### [MATERIAL FOR THIS EXERCISE]

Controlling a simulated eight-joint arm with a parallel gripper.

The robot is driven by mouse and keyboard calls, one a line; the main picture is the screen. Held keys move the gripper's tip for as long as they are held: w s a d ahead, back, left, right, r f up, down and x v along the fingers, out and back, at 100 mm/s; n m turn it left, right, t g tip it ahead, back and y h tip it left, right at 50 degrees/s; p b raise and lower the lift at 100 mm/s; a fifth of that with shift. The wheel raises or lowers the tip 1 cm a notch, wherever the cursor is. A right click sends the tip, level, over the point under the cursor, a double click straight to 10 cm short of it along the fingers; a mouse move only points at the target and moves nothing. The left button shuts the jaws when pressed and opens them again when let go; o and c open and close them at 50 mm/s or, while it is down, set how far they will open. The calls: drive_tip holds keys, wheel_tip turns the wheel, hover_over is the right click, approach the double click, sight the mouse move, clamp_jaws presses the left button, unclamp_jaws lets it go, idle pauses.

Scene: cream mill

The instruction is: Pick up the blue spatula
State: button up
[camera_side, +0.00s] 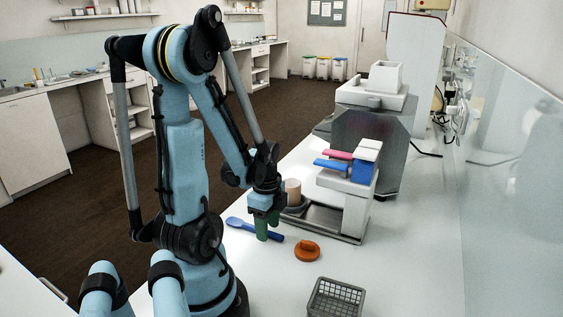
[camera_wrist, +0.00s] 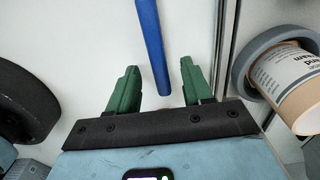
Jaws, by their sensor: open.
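The blue spatula (camera_side: 254,229) lies on the white counter in the side view, with its wider end to the left and its handle running right behind my gripper. My gripper (camera_side: 266,228) points down over the handle, with its green fingers close to it. In the wrist view the blue spatula's handle (camera_wrist: 152,45) reaches down from the top edge into the space between the two green fingers of my gripper (camera_wrist: 160,80). The fingers are apart and neither appears to clasp the handle. The spatula's wide end is outside the wrist view.
An orange-brown lidded piece (camera_side: 307,250) lies right of my gripper, and a grey basket (camera_side: 335,298) stands nearer. A labelled cup (camera_wrist: 290,85) sits in a grey ring close to my right finger. The mill machine (camera_side: 350,180) with pink and blue levers stands behind.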

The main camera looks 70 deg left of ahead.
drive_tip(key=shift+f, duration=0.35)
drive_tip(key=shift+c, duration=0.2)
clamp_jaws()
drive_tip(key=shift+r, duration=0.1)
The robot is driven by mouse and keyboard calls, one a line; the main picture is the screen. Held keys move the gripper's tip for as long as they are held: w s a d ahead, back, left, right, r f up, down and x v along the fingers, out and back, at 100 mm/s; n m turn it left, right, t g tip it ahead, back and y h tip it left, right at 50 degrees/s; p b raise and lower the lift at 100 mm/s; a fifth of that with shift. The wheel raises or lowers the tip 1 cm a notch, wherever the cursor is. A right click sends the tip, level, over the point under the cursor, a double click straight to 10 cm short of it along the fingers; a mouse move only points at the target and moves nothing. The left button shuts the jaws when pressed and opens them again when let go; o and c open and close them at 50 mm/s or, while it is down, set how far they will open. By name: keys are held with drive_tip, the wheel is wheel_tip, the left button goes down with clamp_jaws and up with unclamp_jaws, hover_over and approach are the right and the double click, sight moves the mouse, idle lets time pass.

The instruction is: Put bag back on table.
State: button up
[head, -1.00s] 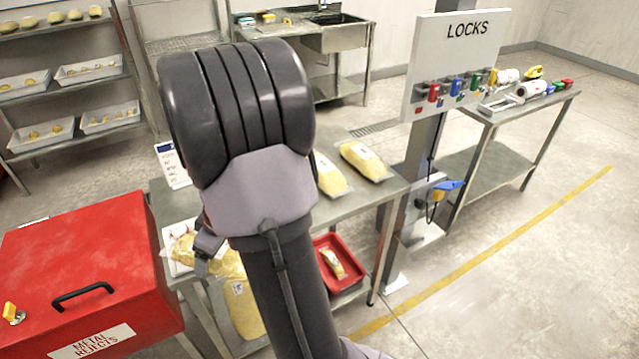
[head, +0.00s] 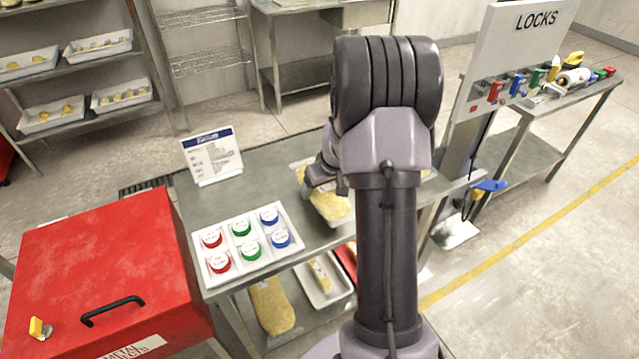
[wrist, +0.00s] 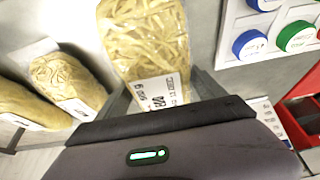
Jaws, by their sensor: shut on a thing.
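The yellow bag (head: 334,207) with a white label is in my gripper (head: 322,182) over the steel table (head: 262,180) in the head view. My arm hides part of it. The wrist view shows the bag (wrist: 145,38) stretching away from my gripper (wrist: 160,98), whose fingers are shut on its labelled end. I cannot tell whether the bag's underside touches the tabletop. Two other yellow bags (wrist: 65,82) lie beside it in the wrist view; in the head view my arm mostly hides them.
A white tray of red, green and blue caps (head: 206,255) and a sign stand (head: 212,157) are on the table, left of the bag. A red METAL REJECTS box (head: 100,250) stands at left. The lower shelf holds a bag (head: 270,305) and a white tray (head: 325,295).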

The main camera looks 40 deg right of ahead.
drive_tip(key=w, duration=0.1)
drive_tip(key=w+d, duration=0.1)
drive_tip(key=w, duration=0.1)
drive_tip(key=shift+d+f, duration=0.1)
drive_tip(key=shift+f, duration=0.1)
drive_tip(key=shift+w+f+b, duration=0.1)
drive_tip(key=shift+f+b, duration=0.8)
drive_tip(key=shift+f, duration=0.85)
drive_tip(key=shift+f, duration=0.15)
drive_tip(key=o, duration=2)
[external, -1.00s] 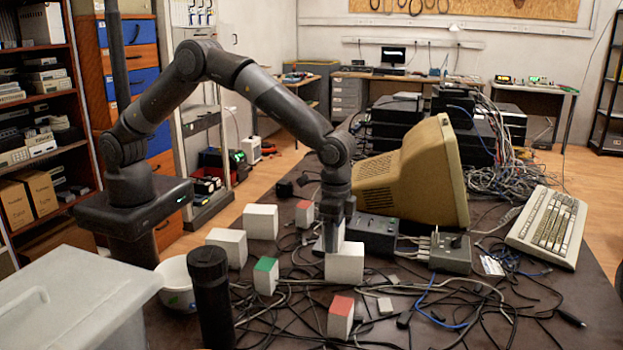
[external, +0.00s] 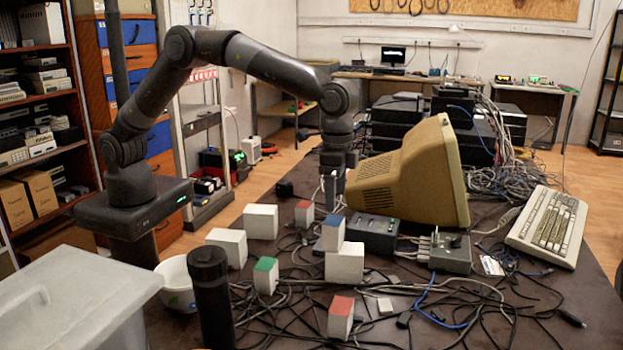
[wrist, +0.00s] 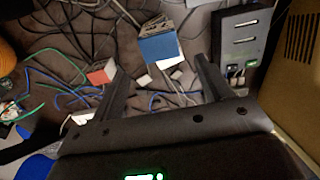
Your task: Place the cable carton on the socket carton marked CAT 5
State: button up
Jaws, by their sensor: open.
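A small carton with a blue top (external: 333,232) stands upright at the upper left of a plain white carton (external: 345,263) in the external view. Its lower edge meets the white carton's top; whether it rests fully on it I cannot tell. No CAT 5 marking is legible. My gripper (external: 333,202) is open and empty, above and apart from the blue-topped carton; it also shows in the wrist view (wrist: 160,80).
Red-topped cartons (external: 340,316) (external: 304,213), a green-topped carton (external: 265,275) and white cartons (external: 261,221) (external: 228,247) stand around on the cable-strewn table. A dark power box (external: 372,233) and a beige monitor (external: 415,180) stand close on the right. A black cylinder (external: 210,300) stands at front left.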

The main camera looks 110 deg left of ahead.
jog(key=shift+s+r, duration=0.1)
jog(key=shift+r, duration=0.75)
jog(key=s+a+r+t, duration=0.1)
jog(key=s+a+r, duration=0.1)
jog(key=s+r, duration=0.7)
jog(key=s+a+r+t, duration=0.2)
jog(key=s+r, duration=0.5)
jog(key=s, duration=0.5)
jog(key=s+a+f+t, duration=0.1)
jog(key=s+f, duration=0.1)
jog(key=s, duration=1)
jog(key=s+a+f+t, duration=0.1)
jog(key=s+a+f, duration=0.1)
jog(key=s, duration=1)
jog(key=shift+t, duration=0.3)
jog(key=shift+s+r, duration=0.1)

### [INSTRUCTION]
Omit every image. Quote each record exactly.

### [FINISHED TASK]
Controlling a simulated eight-joint arm with a parallel gripper.

The robot is driven by mouse and keyboard calls, one a line; the main picture is the screen. Held keys move the gripper's tip for as long as they are held: w s a d ahead, back, left, right, r f up, down and x v along the fingers, out and back, at 100 mm/s; n m turn it left, right, t g tip it ahead, back and y h tip it left, right at 50 degrees/s; p b raise and lower the lift at 100 mm/s; a fifth of that with shift. The wheel raises or lowers the tip 1 cm a notch, wherever the cursor is. A right click sends the tip, level, over the point under the cursor, a double click straight to 10 cm short of it along the fingers; a mouse move only points at the target and moves nothing. The left button shuts the jaws when pressed and opens them again when let go; o and c open and close them at 50 mm/s or, while it is down, set how far they will open. The calls: drive_tip holds keys, wheel_tip turns the wheel, hover_over is the right click, approach the double click, sight the mouse move, clamp_jaws presses the left button, unclamp_jaws lets it go, idle pauses.

Scene: cream mill

The instruction is: Pick up the blue spatula
State: button up
[camera_side, +0.00s] 
[camera_wrist, +0.00s] 
Jaws, by their sensor: open.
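The blue spatula (camera_side: 254,229) lies on the white counter in the side view, with its wider end to the left and its handle running right behind my gripper. My gripper (camera_side: 266,228) points down over the handle, with its green fingers close to it. In the wrist view the blue spatula's handle (camera_wrist: 152,45) reaches down from the top edge into the space between the two green fingers of my gripper (camera_wrist: 160,80). The fingers are apart and neither appears to clasp the handle. The spatula's wide end is outside the wrist view.
An orange-brown lidded piece (camera_side: 307,250) lies right of my gripper, and a grey basket (camera_side: 335,298) stands nearer. A labelled cup (camera_wrist: 290,85) sits in a grey ring close to my right finger. The mill machine (camera_side: 350,180) with pink and blue levers stands behind.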

The main camera looks 70 deg left of ahead.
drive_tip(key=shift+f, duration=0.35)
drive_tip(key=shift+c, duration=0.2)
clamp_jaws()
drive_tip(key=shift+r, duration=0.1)
The robot is driven by mouse and keyboard calls, one a line; the main picture is the screen. Held keys move the gripper's tip for as long as they are held: w s a d ahead, back, left, right, r f up, down and x v along the fingers, out and back, at 100 mm/s; n m turn it left, right, t g tip it ahead, back and y h tip it left, right at 50 degrees/s; p b raise and lower the lift at 100 mm/s; a fifth of that with shift. The wheel raises or lowers the tip 1 cm a notch, wherever the cursor is. A right click sends the tip, level, over the point under the cursor, a double click straight to 10 cm short of it along the fingers; a mouse move only points at the target and moves nothing. The left button shuts the jaws when pressed and opens them again when let go; o and c open and close them at 50 mm/s or, while it is down, set how far they will open. By name: keys are held with drive_tip, the wheel is wheel_tip, the left button goes down with clamp_jaws and up with unclamp_jaws, hover_over and approach are the right and the double click, sight moves the mouse, idle lets time pass.

The instruction is: Put bag back on table.
State: button up
[head, -1.00s] 
[head, +0.00s] 
[wrist, +0.00s] 
Jaws, by their sensor: shut on a thing.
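The yellow bag (head: 334,207) with a white label is in my gripper (head: 322,182) over the steel table (head: 262,180) in the head view. My arm hides part of it. The wrist view shows the bag (wrist: 145,38) stretching away from my gripper (wrist: 160,98), whose fingers are shut on its labelled end. I cannot tell whether the bag's underside touches the tabletop. Two other yellow bags (wrist: 65,82) lie beside it in the wrist view; in the head view my arm mostly hides them.
A white tray of red, green and blue caps (head: 206,255) and a sign stand (head: 212,157) are on the table, left of the bag. A red METAL REJECTS box (head: 100,250) stands at left. The lower shelf holds a bag (head: 270,305) and a white tray (head: 325,295).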

The main camera looks 40 deg right of ahead.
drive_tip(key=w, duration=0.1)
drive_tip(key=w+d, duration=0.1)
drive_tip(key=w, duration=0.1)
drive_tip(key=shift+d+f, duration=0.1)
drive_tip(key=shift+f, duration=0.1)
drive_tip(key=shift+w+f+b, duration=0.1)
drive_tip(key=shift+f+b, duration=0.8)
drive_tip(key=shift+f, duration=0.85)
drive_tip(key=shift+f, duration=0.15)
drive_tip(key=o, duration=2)
[external, -1.00s] 
[external, +0.00s] 
[wrist, +0.00s] 
Your task: Place the cable carton on the socket carton marked CAT 5
State: button up
Jaws, by their sensor: open.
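A small carton with a blue top (external: 333,232) stands upright at the upper left of a plain white carton (external: 345,263) in the external view. Its lower edge meets the white carton's top; whether it rests fully on it I cannot tell. No CAT 5 marking is legible. My gripper (external: 333,202) is open and empty, above and apart from the blue-topped carton; it also shows in the wrist view (wrist: 160,80).
Red-topped cartons (external: 340,316) (external: 304,213), a green-topped carton (external: 265,275) and white cartons (external: 261,221) (external: 228,247) stand around on the cable-strewn table. A dark power box (external: 372,233) and a beige monitor (external: 415,180) stand close on the right. A black cylinder (external: 210,300) stands at front left.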

The main camera looks 110 deg left of ahead.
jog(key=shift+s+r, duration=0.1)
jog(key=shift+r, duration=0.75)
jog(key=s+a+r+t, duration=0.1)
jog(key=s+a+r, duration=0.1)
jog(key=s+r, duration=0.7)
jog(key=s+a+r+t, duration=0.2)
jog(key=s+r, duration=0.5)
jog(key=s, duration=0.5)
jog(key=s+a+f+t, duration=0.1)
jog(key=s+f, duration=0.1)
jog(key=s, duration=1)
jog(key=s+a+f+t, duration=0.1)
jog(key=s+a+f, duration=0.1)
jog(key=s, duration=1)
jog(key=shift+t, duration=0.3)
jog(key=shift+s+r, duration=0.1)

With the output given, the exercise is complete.